Schuldratio en liquiditeit

Gelet op het feit dat de enige mogelijkheid voor de vennoten van een GVV met sociaal oogmerk om hun aandelen te gelde te maken, de terugbetaling van die aandelen door de betrokken GVV is, zijn de schuldratio en de liquiditeit erg belangrijk. Er moet immers worden op toegezien dat de terugbetalingsverzoeken de voortzetting van de activiteiten van de vennootschap niet in het gedrang brengen.

Om die reden zal de maximaal toegestane schuldratio bij KB worden bepaald, doch deze mag echter wettelijk gezien niet meer bedragen dan 33% van de activa van de GVV met sociaal oogmerk. Dit percentage ligt veel lager dan het geldende percentage voor de andere openbare GVV’s (i.e. 65%).

Gelet op het niet liquide karakter van een belegging in een GVV met sociaal oogmerk, kunnen er bij KB grenzen worden gesteld aan het aanbieden van aandelen in een dergelijke GVV aan retailbeleggers. Aandelen die het vast gedeelte van het kapitaal vertegenwoordigen mogen niet worden aangeboden aan retailbeleggers.

Retailbeleggers kunnen steeds uittreden, in beginsel tegen ontvangst van de nominale waarde van hun aandelen.

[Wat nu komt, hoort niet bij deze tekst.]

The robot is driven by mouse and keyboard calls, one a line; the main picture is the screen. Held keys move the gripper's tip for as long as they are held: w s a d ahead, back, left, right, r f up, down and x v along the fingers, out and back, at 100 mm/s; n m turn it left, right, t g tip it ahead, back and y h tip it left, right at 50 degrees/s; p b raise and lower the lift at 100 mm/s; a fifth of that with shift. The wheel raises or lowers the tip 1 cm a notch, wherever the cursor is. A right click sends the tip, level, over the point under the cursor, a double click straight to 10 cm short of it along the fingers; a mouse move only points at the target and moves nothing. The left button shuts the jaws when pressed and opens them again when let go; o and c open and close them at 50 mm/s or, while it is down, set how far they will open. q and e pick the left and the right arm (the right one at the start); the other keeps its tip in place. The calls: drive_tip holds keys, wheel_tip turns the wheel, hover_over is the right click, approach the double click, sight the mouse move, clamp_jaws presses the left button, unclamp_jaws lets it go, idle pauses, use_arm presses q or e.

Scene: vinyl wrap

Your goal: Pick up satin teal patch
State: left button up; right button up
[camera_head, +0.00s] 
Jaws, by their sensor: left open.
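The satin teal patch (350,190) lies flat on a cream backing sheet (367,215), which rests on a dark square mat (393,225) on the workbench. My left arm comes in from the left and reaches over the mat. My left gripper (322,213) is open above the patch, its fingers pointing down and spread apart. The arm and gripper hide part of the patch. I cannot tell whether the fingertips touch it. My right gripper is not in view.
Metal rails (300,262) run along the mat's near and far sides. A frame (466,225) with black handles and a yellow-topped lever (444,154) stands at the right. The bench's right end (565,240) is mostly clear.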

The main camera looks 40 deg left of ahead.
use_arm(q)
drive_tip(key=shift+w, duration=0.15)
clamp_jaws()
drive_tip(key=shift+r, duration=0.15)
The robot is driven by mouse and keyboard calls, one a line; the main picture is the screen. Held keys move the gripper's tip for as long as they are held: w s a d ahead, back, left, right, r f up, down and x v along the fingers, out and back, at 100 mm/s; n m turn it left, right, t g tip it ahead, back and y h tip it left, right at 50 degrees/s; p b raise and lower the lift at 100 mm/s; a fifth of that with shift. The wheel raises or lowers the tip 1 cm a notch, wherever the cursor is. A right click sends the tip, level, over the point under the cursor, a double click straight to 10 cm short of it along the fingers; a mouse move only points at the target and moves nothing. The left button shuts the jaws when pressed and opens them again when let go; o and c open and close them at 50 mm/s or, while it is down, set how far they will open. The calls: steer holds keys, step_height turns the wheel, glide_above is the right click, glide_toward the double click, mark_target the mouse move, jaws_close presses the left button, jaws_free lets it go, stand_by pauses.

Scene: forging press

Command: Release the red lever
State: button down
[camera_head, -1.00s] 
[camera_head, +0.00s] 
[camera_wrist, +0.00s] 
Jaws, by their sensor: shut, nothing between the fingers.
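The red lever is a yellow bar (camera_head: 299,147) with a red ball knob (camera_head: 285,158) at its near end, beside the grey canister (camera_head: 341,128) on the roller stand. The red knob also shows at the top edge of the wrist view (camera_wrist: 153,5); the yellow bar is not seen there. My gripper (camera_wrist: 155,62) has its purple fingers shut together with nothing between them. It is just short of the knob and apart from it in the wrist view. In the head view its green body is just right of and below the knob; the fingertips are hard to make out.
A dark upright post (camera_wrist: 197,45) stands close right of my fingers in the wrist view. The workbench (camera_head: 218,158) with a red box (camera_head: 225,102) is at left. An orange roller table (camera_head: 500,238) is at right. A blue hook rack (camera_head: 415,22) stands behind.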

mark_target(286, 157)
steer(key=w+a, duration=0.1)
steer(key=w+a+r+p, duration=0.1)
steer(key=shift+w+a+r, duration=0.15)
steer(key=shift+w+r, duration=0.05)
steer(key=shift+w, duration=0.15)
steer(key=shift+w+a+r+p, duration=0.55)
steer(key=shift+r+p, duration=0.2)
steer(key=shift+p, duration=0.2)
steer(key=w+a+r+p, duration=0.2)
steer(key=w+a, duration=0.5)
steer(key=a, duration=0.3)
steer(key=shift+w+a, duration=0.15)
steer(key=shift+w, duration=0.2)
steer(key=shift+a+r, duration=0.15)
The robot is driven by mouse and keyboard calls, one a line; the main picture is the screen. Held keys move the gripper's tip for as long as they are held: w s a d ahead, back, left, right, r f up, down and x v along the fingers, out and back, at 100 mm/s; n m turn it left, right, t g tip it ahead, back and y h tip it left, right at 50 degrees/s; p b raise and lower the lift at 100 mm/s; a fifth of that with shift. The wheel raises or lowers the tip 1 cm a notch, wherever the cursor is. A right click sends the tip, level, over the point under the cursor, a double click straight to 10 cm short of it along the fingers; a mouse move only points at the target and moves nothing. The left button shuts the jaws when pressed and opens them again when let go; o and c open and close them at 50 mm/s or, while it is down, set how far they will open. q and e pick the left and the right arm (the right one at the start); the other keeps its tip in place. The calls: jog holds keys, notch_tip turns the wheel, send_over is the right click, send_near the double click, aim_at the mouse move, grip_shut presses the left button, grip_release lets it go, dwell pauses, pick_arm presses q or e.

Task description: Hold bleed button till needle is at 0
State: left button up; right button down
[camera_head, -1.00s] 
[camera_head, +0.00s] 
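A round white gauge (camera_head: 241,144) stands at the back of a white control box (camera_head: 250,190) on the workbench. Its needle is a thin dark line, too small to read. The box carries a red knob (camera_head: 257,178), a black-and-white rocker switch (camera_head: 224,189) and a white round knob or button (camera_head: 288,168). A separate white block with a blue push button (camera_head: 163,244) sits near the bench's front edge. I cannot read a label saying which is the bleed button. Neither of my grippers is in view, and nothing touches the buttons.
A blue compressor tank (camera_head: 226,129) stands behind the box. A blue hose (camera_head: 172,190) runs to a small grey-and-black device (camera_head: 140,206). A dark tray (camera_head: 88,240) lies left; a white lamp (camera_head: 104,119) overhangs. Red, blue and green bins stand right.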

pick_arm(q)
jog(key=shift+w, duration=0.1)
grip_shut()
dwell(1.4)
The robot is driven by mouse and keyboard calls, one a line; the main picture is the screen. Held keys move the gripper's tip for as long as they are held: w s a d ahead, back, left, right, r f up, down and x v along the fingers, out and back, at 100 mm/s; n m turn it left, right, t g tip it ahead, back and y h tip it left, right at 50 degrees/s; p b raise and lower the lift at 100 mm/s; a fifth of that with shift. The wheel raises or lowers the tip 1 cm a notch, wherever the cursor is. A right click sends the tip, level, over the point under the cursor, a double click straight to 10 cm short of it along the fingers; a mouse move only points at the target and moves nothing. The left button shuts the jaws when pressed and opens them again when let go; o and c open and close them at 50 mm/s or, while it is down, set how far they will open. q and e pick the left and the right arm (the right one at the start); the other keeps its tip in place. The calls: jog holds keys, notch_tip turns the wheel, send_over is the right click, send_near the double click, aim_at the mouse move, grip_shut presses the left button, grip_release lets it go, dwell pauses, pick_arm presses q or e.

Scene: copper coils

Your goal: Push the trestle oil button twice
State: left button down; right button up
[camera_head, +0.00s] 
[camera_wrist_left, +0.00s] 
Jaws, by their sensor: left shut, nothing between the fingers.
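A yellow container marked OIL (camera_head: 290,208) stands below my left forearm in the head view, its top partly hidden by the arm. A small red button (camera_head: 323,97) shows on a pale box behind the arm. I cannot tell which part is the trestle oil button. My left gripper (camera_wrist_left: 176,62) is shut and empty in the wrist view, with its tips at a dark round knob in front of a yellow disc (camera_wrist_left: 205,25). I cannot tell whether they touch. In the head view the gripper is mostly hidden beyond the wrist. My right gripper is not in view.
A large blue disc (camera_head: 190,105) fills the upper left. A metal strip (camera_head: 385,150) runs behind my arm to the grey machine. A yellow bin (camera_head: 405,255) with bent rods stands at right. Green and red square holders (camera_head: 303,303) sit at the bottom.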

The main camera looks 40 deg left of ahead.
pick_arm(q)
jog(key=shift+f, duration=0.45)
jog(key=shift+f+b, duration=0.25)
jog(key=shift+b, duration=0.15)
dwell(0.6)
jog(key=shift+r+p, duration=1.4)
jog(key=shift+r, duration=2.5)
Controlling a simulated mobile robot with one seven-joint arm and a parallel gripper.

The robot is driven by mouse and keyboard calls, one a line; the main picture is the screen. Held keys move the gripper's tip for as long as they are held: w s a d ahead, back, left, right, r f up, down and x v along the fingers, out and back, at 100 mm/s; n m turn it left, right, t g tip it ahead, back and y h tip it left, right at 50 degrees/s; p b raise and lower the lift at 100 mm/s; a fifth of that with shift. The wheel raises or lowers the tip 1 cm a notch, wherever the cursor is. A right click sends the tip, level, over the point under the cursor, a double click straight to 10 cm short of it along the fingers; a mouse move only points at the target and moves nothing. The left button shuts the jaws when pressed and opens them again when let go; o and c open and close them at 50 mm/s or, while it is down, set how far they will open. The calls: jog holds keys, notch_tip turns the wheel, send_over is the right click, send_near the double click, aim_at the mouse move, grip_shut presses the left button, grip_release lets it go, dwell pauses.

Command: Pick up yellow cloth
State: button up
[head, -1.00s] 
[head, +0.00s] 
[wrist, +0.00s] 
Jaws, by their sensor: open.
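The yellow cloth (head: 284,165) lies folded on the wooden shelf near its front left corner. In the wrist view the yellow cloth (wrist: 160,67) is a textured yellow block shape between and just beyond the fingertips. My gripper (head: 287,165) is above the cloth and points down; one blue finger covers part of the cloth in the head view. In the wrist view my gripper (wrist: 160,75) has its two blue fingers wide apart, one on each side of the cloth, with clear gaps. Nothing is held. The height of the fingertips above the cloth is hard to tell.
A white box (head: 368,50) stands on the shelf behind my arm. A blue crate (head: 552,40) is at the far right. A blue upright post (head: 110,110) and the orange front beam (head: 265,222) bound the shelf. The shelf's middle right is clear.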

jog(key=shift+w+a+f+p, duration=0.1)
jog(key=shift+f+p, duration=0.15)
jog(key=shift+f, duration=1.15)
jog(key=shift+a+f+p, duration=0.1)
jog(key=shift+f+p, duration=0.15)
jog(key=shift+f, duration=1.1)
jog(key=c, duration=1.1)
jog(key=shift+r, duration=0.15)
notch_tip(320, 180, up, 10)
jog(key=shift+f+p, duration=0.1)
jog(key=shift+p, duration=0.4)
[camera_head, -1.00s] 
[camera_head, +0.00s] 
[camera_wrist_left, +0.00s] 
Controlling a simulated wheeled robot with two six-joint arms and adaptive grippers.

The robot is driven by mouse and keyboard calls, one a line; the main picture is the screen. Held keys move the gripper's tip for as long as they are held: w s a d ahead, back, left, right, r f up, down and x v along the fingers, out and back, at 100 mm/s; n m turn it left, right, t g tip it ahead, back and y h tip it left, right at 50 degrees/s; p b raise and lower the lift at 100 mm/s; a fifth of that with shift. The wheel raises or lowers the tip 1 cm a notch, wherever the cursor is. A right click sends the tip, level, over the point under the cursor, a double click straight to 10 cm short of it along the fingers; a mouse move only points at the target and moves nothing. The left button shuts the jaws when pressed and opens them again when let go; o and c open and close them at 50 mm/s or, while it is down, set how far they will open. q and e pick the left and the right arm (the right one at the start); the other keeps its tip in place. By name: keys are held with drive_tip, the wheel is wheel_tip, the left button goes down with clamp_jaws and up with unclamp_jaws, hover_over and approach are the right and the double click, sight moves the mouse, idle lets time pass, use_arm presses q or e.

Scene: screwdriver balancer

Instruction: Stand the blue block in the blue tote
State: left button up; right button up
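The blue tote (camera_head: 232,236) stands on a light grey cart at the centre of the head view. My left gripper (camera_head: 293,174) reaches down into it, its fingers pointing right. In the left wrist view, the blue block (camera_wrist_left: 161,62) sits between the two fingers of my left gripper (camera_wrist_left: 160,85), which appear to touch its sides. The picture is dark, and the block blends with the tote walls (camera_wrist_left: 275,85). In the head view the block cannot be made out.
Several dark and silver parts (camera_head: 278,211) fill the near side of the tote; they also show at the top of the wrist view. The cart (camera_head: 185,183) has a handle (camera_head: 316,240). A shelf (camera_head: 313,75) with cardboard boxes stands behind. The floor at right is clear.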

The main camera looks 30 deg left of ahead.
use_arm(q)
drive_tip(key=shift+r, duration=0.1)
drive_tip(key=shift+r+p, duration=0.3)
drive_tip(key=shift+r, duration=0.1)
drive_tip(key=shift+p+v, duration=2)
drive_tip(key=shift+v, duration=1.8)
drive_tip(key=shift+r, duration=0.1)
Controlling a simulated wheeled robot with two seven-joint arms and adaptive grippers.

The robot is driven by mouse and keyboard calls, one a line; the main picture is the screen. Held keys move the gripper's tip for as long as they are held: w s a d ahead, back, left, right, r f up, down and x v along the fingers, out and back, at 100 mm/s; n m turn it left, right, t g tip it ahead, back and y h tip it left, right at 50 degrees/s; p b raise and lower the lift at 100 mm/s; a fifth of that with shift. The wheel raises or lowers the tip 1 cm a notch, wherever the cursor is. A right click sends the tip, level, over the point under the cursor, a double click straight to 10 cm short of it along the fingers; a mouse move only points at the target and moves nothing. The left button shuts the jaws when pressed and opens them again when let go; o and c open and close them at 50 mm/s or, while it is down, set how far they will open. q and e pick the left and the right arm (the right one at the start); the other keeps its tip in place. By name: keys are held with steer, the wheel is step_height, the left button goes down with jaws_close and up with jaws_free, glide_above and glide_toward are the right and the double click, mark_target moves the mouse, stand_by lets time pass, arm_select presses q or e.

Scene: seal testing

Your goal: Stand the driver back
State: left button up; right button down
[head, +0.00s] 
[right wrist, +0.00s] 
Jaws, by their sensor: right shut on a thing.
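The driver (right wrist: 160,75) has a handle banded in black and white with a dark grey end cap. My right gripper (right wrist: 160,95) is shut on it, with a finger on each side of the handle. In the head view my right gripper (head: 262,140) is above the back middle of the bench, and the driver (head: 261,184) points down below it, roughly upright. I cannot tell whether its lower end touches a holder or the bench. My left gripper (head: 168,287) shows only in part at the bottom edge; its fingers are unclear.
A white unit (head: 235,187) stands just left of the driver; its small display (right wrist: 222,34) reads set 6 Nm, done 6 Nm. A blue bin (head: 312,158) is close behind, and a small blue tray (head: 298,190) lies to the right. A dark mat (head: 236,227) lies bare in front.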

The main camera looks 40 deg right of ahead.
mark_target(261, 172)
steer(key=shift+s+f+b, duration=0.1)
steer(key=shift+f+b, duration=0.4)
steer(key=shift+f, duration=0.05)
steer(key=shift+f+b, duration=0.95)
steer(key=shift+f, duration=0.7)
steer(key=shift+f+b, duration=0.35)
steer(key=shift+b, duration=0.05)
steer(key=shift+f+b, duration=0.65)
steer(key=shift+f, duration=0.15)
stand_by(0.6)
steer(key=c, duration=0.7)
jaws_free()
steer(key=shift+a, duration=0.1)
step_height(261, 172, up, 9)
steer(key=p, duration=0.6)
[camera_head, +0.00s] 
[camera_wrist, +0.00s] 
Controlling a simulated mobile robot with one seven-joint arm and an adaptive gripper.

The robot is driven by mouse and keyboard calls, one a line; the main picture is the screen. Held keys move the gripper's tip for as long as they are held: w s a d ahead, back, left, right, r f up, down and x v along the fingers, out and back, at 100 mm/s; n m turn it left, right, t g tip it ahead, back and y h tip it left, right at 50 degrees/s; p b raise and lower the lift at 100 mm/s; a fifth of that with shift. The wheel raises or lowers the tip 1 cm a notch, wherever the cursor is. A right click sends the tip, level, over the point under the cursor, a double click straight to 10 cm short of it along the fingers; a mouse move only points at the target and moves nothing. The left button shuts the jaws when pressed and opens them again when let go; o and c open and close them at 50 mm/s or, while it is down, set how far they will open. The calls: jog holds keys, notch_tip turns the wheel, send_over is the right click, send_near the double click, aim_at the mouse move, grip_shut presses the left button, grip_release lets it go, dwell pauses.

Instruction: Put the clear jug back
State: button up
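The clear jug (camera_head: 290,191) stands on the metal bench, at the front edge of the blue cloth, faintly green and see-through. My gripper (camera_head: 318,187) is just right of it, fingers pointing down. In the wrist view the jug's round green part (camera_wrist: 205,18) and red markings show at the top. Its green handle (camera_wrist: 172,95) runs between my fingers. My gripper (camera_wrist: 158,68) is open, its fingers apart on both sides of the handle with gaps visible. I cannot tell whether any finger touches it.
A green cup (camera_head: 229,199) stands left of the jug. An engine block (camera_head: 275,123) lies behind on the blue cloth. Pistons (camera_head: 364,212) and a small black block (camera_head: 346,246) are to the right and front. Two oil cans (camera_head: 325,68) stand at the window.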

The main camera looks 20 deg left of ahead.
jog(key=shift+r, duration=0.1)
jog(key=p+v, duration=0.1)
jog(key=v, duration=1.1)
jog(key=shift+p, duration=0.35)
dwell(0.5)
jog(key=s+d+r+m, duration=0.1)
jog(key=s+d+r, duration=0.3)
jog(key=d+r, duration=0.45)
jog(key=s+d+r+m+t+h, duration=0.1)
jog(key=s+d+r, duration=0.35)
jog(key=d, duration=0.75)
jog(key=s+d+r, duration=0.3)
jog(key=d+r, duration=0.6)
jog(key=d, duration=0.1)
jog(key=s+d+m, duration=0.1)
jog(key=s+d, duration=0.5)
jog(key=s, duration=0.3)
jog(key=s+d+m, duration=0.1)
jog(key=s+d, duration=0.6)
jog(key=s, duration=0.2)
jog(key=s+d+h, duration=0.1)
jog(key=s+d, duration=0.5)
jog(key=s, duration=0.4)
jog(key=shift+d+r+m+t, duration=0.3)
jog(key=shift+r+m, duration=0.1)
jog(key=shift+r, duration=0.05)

Hierbij aansluitend, voorziet de nieuwe regelgeving in de verplichte opbouw van een liquiditeitsreserve via inhoudingen op de winst van de vennootschap. Het gaat hierbij om jaarlijks één vijfde van het positief nettoresultaat tot het reservefonds één-vijfde van het variabele gedeelte van het kapitaal heeft bereikt.

Dividenduitkering

Net zoals dit het geval is voor de gewone GVV, geldt ook voor de GVV met sociaal oogmerk een jaarlijkse minimale uitkering van 80% van de uitkeerbare winst. Deze uitkering blijft echter onder voorbehoud van het maximale jaarlijkse rendement van 6%, zoals voorgeschreven in het Wetboek van Vennootschappen betreffende de vennootschappen met sociaal oogmerk.

Het wetsontwerp werd op 5 oktober 2017 ter bekrachtiging voorgelegd aan de Koning. Het wetsontwerp (dan wet) werd nog niet gepubliceerd, en zal in werking treden op de datum die wordt bepaald door de Koning.